Existe-il un moyen de ressentir cette évidence ? Pour Marguerite Duras, on l’explique par « quelque chose de sauvage [qui] demeure en [elle], maintenant. encore. Une espèce d’attachement animal à la vie. » Cette évidence, on la retrouve ailleurs que dans son histoire avec le Chinois, on la retrouve dans le « lieu de la passion », ce lieu, « qui existe déjà en nous à un état primaire, indéchiffrable aux autres » (La passion suspendue). Suivre une évidence – tout comme une intuition – s’apprend. Leopoldina Pallotta della Torre, la journaliste de La Stampa qui l’interroge, veut en savoir davantage et nous aussi. Elle lui demande « Pourriez vous définir le processus même de votre écriture ?

C’est un souffle, enchaîne Marguerite Duras, incorrigible, qui m’arrive plus ou moins une fois par semaine, qui peut disparaître pendant des mois. Une injonction très ancienne, la nécessité de se mettre là à écrire sans encore savoir quoi : l’écriture même témoigne de cette ignorance, de cette recherche du lieu d’ombre où s’amasse toute l’intégrité de l’expérience. ». Cette consigne lui dicte son rythme, comme si elle était l’esclave de l’évidence de son talent. Elle n’est qu’un outil qui retranscrit ce qui existe déjà dans son lieu de passion. « Pendant longtemps, j’ai cru qu’écrire était un travail. Maintenant je suis convaincue qu’il s’agit d’un événement intérieur, d’un ‘non-travail’ que l’on atteint avant tout en faisant le vide en soi, et en laissant filtrer ce qui en nous est déjà évident.  Je ne parlerais pas tant d’économie, de forme ou de composition de la prose que de rapports de forces opposées qui doivent être identifiées, classées, indiquées par le langage.
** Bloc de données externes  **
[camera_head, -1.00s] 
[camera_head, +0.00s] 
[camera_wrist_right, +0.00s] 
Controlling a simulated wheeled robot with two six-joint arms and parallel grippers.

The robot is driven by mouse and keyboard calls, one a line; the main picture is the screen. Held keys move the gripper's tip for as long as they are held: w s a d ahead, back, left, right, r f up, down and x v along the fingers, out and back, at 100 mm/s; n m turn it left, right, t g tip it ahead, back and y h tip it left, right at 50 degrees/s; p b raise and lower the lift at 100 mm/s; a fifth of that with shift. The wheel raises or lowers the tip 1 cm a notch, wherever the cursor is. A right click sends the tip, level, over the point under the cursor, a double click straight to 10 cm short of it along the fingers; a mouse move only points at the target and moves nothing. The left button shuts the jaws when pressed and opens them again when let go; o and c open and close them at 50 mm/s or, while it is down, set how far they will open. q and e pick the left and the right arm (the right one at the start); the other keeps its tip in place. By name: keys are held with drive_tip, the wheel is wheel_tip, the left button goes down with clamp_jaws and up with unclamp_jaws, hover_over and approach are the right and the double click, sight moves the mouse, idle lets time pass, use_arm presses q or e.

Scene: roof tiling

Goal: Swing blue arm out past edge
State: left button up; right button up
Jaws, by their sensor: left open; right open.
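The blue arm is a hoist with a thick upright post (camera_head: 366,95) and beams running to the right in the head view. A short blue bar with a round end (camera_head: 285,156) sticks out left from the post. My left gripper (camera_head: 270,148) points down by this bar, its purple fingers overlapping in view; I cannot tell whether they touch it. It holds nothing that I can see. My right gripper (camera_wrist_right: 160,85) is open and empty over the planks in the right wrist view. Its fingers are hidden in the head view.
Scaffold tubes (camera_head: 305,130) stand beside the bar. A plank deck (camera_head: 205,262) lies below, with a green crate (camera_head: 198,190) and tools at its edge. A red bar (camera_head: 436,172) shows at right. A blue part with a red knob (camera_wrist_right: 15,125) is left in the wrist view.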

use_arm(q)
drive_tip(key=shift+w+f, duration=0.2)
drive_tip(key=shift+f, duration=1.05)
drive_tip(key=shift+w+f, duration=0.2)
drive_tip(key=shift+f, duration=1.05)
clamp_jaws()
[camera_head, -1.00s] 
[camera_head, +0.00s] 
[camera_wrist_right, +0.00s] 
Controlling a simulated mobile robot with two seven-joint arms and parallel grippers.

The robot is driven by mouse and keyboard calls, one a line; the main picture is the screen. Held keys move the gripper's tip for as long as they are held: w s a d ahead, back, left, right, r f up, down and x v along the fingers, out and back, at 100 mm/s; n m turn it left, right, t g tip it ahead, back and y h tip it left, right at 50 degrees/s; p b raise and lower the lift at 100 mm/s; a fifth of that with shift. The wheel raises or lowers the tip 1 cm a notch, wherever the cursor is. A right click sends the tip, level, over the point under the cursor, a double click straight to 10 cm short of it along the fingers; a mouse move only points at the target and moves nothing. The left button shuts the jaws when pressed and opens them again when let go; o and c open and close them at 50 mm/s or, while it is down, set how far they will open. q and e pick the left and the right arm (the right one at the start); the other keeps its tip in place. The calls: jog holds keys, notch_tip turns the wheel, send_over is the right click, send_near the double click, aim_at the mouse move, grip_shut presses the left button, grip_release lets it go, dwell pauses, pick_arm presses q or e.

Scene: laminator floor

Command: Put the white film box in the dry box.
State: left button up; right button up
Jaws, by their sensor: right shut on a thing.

Comme une partition musicale. Si l’on ne tient pas compte de cela, on fait des livres « libres » justement. Mais l’écriture n’a rien à voir avec cette liberté-là ».

Duras appuie même son propos en soulignant que l’évidence – qui conduit à une écriture plus authentique – se retrouve davantage dans les oeuvres produites par des femmes. C’est même cela qui selon elle distingue l’écriture d’un homme de l’écriture d’une femme :  «  il y a un rapport intime et naturel qui depuis toujours lie la femme au silence et donc à la connaissance et à l’écoute de soi. Cela conduit son écriture à cette authenticité qui fait défaut à l’écriture masculine, dont la structure renvoie trop à des savoirs idéologiques, théoriques. »

Les évidences de Benefield, de Hefferman et de Duras sont des choix de liberté et d’une certaine authenticité. Chacune de ces évidences repose sur les vies de chacune. Néanmoins, elles se rejoignent dans le rapport de ces femmes à la confiance qu’elles ont en ces évidences. Il semble que, si les doutes existent – et ils persistent toujours – celles-ci décident d’en faire fi pour révéler ce qu’elles ont à offrir.